Idea Vilariño (1920–2009) (poetry), author of twelve books of poetry, is an essential figure in Latin American poetry. Vilariño and the Uruguayan novelist Juan Carlos Onetti carried on a love affair that is one of the most famous in South American literature. The poems in this issue are from Poemas de amor, her best known book, which is dedicated to Onetti.
Jenny Watson (translation, “Over the Cliff”) was born and raised in Sheffield, in the north of England. A literary translator of Dutch, her projects have included short stories, an app novella and the historical novel Midnight Blue (Nachtblauw) by Simone van der Vlucht. By day Jenny researches post-1945 German literature.
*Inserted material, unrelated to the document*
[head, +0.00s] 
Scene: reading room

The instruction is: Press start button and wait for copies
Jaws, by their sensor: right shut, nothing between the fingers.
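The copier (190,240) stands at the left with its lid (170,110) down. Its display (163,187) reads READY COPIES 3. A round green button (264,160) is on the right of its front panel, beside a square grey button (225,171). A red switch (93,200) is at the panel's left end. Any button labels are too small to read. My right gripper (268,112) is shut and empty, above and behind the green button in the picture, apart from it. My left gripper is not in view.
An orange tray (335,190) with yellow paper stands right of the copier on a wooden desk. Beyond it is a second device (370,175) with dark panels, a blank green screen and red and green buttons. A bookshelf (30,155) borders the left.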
Alexander Weinstein (translation, “The Rushes”) is director of The Martha’s Vineyard Institute of Creative Writing and the author of the short story collection Children of the New World. He is the recipient of a Sustainable Arts Foundation Award, and his fiction has been awarded the Lamar York, Gail B. Crump, Hamlin Garland, and New Millennium Prizes. He leads fiction workshops in the US and Europe.
Katherine Willingham (poetry) lives, writes, and practices qi gong in Ann Arbor, Michigan. Her first collection of poems, Unlikely Designs, is forthcoming from University of Chicago Press. You can find her poems in such journals as Kenyon Review, Southern Indiana Review, Third Coast, Grist, Adroit Journal, and others. She enjoys winter more than most, though her plant collection does not.
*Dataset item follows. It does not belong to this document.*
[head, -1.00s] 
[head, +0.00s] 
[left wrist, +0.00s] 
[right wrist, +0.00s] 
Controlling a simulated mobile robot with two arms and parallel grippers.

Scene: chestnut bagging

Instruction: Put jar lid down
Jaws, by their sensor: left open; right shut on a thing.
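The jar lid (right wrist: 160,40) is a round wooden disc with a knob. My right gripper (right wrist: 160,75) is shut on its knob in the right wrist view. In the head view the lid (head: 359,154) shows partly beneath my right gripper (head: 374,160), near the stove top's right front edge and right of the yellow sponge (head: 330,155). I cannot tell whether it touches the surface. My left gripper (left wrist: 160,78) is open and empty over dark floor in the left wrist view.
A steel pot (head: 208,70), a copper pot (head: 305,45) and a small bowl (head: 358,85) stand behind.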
Peter Sean Woltemade (translation, “Honeymoon in Berlin”) is a translator of books, including Stefanie Ross’s Nemesis: Innocence Sold. His translations have appeared in Exchanges, K1N, Newfound, Storm Cellar, Columbia Journal, the Brooklyn Rail, and elsewhere. He lives in Copenhagen.
Karen Wunsch’s stories (“Little Ghost Face”) have been published in the Beloit Fiction Journal, Columbia Journal, Michigan Quarterly Review, and many other publications. This is her fourth story published in TLR.